Hoboken, NJ, June 06, 2013 --(PR.com
)-- Dr. Svetlana Malinovskaya, Professor of Physics at Stevens Institute of Technology, presented her innovative work on ultracold dynamics and decoherence at the influential Kavli Institute for Theoretical Physics (KITP). Hundreds of theoretical physicists and other scientists came from all over the globe and explored new ideas and techniques.
For three weeks, Dr. Malinovskaya participated in a workshop on emerging topics in cold and ultracold molecules and their significance to the study of physics. “Dr. Malinovskaya’s pioneering work in low temperature quantum physics is a significant contributor to a world-class research activity at Stevens,” says Dr. Michael Bruno, Dean of the Charles V. Schaefer, Jr. School of Engineering and Science. “Her participation at KITP was a collaborative opportunity to advance the science of quantum physics.”
Dr. Malinovskaya’s work was recently published in the highly esteemed Journal of the Optical Society of America B. At ultracold temperatures, atoms and molecules can form states of matter governed by quantum mechanics. Dr. Malinovskaya uses this phenomenon to study important processes like quantum decoherence, a loss of information in a quantum system due to interaction with the environment that creates a major stumbling block in efforts to create ultrafast quantum information transmissions. By studying the movement and interaction of molecules at these ultracold temperatures, Dr. Malinovskaya was able to investigate decoherence induced by ultrafast optical frequency combs, which are pulsed electromagnetic waves that measure transitional frequencies in atoms and molecules more accurately than any other tool.
“Research into cold and ultracold molecules is at the forefront of quantum physics, where it is opening up an exciting array of opportunities for new scientific inquiry,” says Dr. Malinovskaya. Potential areas of research include: new states of matter, quantum optics, quantum information processing, quantum simulation and precision tests of fundamental physical laws in a new, entirely quantum regime.

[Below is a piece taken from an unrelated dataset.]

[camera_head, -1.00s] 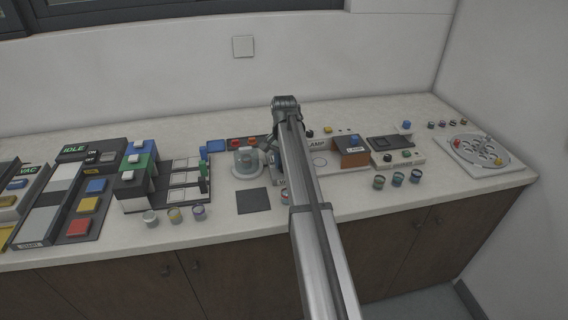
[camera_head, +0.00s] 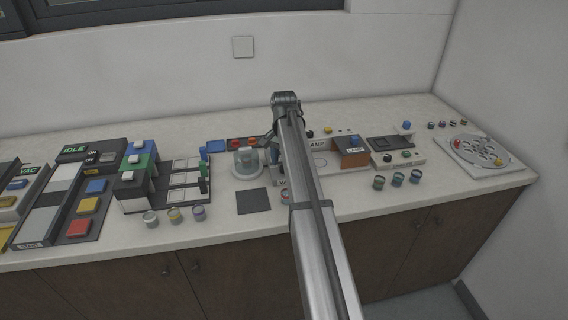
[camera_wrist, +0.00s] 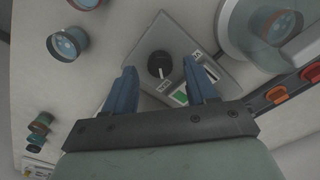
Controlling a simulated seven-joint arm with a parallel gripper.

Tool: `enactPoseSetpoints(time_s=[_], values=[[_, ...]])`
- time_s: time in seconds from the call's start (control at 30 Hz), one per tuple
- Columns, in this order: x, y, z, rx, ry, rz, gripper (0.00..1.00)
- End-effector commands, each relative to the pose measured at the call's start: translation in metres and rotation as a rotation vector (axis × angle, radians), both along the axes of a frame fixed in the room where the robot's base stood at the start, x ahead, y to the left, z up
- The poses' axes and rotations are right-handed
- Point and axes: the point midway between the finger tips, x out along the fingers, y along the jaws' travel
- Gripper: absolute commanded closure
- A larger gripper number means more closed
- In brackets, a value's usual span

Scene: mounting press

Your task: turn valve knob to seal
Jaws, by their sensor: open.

Dr. Malinovskaya is chair of the Theoretical Atomic, Molecular, and Optical Physics Community and conducts research in a wide range of theoretical studies, including chemical physics, quantum optics, quantum control, and nonlinear dynamics. As the director of the Ultrafast Dynamics and Control Theory Group at Stevens, Dr. Malinovskaya focuses on cutting-edge theoretical studies of ultrafast laser pulse interaction with atoms and molecules, designing femtosecond pulses with particular spectral properties to control molecular dynamics. She also investigates ultrafast molecular dynamics and the impact of fast decoherence in stimulated Raman scattering and CARS microspectroscopy.
“The Kavli Institute for Theoretical Physics hosts extensive programs and conferences to bring together researchers from traditionally disparate fields,” says Dr. Rainier Martini, Director of the Physics and Engineering Physics Department. “Only the most respected scientists are invited to speak at KITP, which is a testament to Dr. Malinovskaya’s excellent work.”
About the Department of Physics and Engineering Physics
The mission of the Department of Physics and Engineering Physics at Stevens Institute of Technology is to provide a world-class scientific research and academic environment that fosters creation of new knowledge while educating and inspiring students at all levels as well as motivating faculty and support staff, to acquire, use, and advance the competencies needed to lead in scientific discovery and in the creation, application and management of technology to solve complex problems, invent new processes and products, and build new enterprises. The program has a strong focus on interdisciplinary projects and effectively combines classroom instruction with hands-on experience in state-of-the-art research laboratories. The Department has broad research programs, with special emphasis on the fields of atomic, molecular, and optical physics (AMO), photonics technology, quantum optics, and quantum information science.